_WHAT YOU HAVE TO DO_
Copy exactly, and only, the lines starting at the line with "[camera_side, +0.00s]" and ending at the line with "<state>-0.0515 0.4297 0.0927". Leave every picture out of the copy.

_DATA PROVIDED_
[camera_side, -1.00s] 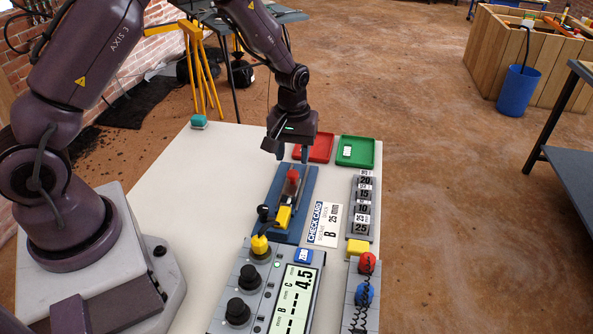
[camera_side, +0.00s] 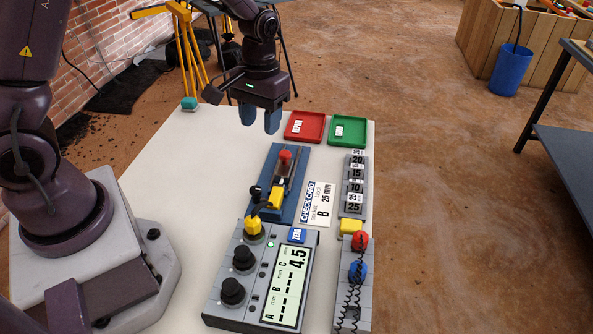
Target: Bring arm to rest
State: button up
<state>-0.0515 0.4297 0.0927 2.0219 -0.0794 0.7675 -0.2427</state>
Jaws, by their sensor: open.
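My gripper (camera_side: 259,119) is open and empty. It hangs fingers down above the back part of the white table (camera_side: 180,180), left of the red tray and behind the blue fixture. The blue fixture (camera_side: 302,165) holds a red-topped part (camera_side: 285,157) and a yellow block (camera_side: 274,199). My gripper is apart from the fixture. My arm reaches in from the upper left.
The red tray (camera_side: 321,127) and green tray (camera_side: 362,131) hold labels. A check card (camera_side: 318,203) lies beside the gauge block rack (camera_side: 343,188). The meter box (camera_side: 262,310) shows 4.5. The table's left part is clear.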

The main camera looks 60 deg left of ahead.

_EXERCISE OUTPUT_
[camera_side, +0.00s] 
Target: Bring arm to rest
State: button up
<state>-0.0515 0.4297 0.0927 2.0219 -0.0794 0.7675 -0.2427</state>

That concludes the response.